Was in der Schweiz geschehen ist, muss ich wohl nicht weiter zusammenfassen, denn im Vorfeld wie auch in der folgenden Berichterstattung haben sich die europäischen Medien ausführlich mit der Volksinitiative gegen den Bau von Minaretten in der Schweiz beschäftigt und das Ergebnis derselben sollte niemandem unbekannt sein.

Der türkische Ministerpräsident bezeichnet das Ergebnis nun als ein Zeichen von Faschismus.
Gut, nun ist Erdogan durchaus für überzogene Forderungen und Bemerkungen bekannt und auch in diesem Punkt neigt er zur Dramatisierung, doch im Kern der Sache liegt er nicht vollkommen falsch, denn ein Grundpfeiler einer jeden faschistischen Bewegung war und ist stets ein ausgeprägtes Feindbild. So wie es bei den deutschen Nationalsozialisten die Juden, Sozialisten, Kommunisten und Sozialdemokraten waren, sind es in Ungarn heute ebenfalls die Juden und Sozialisten, und in einem noch höheren Maße als im Nationalsozialismus die Roma.
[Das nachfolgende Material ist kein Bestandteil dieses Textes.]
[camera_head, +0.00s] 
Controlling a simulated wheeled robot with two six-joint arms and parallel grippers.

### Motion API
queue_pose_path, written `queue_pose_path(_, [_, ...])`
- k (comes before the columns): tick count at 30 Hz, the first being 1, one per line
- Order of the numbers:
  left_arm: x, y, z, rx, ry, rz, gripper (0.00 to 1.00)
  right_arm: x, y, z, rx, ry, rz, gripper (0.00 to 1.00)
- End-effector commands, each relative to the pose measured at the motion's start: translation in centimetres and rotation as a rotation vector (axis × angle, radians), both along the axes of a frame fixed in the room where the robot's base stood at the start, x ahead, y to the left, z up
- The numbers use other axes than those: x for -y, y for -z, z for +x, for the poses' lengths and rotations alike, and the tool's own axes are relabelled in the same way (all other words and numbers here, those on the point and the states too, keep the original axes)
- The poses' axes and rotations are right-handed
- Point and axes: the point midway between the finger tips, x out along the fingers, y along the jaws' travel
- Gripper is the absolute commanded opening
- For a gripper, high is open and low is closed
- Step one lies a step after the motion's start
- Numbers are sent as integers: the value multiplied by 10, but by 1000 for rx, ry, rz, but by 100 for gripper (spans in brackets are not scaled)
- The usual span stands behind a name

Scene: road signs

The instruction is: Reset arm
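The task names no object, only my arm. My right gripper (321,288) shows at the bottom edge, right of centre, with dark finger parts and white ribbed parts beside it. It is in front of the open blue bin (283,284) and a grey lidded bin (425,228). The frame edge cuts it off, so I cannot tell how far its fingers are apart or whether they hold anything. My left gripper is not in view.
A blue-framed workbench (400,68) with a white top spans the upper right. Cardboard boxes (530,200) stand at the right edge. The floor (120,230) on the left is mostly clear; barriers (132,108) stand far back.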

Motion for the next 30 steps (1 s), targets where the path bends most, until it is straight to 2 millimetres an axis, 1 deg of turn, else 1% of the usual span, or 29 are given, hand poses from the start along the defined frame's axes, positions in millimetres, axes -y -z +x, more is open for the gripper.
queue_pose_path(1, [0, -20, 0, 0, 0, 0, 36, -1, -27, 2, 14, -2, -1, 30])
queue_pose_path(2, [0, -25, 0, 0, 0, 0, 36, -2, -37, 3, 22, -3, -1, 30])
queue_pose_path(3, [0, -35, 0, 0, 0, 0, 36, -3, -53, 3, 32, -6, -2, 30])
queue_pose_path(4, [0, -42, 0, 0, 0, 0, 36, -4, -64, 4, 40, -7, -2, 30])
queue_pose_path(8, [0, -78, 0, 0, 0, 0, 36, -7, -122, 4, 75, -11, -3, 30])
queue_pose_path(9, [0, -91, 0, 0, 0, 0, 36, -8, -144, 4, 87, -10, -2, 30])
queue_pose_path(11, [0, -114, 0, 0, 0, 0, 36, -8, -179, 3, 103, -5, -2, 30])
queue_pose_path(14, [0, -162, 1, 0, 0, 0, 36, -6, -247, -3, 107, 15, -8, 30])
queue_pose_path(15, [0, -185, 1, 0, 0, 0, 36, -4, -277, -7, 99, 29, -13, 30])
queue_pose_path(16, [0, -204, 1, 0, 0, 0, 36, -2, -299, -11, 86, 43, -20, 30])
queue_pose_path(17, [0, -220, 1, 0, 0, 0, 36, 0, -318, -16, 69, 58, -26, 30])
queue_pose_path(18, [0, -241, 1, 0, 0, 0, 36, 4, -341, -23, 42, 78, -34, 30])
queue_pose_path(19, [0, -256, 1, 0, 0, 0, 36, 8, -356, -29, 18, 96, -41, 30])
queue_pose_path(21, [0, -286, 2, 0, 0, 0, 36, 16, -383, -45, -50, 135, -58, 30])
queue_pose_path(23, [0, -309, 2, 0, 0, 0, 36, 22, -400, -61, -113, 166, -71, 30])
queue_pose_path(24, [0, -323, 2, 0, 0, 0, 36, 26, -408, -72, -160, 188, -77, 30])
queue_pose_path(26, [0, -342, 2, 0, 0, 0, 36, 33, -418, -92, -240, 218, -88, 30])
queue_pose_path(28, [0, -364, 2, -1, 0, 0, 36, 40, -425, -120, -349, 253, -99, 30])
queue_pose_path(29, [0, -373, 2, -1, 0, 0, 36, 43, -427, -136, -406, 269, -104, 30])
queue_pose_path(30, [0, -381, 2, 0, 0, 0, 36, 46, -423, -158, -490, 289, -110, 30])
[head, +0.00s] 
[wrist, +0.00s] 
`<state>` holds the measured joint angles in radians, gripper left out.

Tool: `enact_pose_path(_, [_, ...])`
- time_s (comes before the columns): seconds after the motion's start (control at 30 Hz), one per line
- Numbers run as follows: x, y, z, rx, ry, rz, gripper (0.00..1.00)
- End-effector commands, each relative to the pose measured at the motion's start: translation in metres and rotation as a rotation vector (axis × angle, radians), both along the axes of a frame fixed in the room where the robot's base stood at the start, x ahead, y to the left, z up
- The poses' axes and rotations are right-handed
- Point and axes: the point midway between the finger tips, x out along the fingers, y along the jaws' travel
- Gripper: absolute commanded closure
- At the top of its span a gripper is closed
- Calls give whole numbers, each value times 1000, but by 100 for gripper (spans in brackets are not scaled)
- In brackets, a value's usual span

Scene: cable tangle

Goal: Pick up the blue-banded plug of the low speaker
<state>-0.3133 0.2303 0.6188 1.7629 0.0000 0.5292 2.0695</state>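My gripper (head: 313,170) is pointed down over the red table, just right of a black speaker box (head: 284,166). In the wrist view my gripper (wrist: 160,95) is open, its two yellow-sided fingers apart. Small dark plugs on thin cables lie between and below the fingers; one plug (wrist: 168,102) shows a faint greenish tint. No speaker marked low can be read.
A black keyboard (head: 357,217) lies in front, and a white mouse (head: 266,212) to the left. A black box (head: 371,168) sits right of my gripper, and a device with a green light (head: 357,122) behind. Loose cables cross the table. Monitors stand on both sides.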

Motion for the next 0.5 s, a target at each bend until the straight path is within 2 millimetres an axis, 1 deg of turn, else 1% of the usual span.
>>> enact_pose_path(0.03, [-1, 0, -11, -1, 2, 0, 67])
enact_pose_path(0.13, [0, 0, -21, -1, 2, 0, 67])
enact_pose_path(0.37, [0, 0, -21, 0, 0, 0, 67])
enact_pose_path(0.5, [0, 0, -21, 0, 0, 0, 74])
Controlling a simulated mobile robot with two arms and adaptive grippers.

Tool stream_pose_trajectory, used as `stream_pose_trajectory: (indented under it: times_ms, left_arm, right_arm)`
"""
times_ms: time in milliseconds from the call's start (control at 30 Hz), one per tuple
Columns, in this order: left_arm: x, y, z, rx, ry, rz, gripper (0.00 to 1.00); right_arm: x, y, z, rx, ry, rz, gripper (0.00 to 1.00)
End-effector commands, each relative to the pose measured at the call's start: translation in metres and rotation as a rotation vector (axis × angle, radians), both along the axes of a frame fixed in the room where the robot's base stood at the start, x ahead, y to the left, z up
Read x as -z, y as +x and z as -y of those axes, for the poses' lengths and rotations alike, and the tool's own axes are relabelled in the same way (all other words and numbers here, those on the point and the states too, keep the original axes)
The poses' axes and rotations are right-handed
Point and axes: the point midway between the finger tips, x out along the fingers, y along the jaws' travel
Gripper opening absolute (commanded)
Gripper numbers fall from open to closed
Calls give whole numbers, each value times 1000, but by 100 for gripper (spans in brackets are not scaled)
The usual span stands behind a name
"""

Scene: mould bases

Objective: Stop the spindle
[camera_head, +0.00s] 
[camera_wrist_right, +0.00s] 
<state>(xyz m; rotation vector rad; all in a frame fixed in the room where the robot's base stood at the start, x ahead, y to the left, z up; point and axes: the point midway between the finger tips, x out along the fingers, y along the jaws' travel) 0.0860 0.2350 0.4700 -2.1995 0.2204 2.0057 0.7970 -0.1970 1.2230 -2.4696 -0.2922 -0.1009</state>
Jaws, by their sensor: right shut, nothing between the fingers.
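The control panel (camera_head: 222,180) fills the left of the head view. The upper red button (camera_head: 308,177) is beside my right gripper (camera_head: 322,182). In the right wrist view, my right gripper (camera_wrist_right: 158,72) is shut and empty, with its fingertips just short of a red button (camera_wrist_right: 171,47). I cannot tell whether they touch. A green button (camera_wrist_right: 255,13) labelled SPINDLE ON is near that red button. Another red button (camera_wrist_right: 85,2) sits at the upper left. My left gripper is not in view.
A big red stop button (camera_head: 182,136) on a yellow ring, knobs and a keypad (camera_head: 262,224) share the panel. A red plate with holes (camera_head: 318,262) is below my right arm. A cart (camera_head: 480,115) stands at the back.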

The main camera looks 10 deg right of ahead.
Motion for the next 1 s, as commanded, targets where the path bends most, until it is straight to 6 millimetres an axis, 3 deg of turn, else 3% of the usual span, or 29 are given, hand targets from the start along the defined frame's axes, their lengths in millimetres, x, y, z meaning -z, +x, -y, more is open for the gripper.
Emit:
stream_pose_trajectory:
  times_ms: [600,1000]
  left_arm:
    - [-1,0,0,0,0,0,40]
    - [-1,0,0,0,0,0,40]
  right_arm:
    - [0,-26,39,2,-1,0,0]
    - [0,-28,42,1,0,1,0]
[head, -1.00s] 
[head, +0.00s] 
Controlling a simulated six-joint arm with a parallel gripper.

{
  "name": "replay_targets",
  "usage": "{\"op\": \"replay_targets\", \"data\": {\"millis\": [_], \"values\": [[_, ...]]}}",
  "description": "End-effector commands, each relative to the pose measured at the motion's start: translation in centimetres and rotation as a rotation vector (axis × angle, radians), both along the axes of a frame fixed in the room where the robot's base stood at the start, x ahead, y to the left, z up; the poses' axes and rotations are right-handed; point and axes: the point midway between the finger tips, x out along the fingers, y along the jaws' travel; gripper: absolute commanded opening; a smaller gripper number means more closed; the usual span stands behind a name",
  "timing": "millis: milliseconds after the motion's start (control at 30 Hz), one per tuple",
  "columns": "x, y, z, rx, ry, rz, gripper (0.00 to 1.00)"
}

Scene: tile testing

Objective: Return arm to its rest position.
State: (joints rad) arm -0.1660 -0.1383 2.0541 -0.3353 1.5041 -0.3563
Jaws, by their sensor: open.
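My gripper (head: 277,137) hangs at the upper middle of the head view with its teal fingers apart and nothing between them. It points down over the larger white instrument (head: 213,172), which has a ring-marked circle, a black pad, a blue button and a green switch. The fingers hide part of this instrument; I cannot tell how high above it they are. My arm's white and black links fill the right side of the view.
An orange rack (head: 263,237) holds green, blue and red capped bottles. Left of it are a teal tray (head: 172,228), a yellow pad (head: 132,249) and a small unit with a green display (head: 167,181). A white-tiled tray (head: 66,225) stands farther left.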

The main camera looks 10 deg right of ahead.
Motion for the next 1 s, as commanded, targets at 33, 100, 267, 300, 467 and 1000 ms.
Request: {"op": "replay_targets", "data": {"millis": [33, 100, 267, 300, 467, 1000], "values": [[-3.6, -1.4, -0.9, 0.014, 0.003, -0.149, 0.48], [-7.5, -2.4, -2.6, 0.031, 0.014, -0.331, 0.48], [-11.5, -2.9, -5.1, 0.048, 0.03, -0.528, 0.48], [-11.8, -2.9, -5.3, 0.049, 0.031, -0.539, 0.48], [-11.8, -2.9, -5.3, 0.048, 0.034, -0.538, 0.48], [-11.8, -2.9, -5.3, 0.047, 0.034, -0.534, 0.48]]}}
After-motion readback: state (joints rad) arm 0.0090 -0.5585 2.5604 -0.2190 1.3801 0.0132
In der Schweiz, so könnte man(und das nicht nur auf Grundlage der Volksinitiative) meinen, hat man sich mit den Jahren auch einen Feind gebacken – den Muslim, oder, um es doch als bürgerlichen Ausdruck von Kritik zu verkaufen, den Islam.
Der Kabarettist Hagen Rether drückt es schon vollkommen richtig aus: Früher hieß das „Kanacken raus!“ und kam aus der Unterschicht und heute nennt sich das „Islamkritik“ und kommt von ganz oben.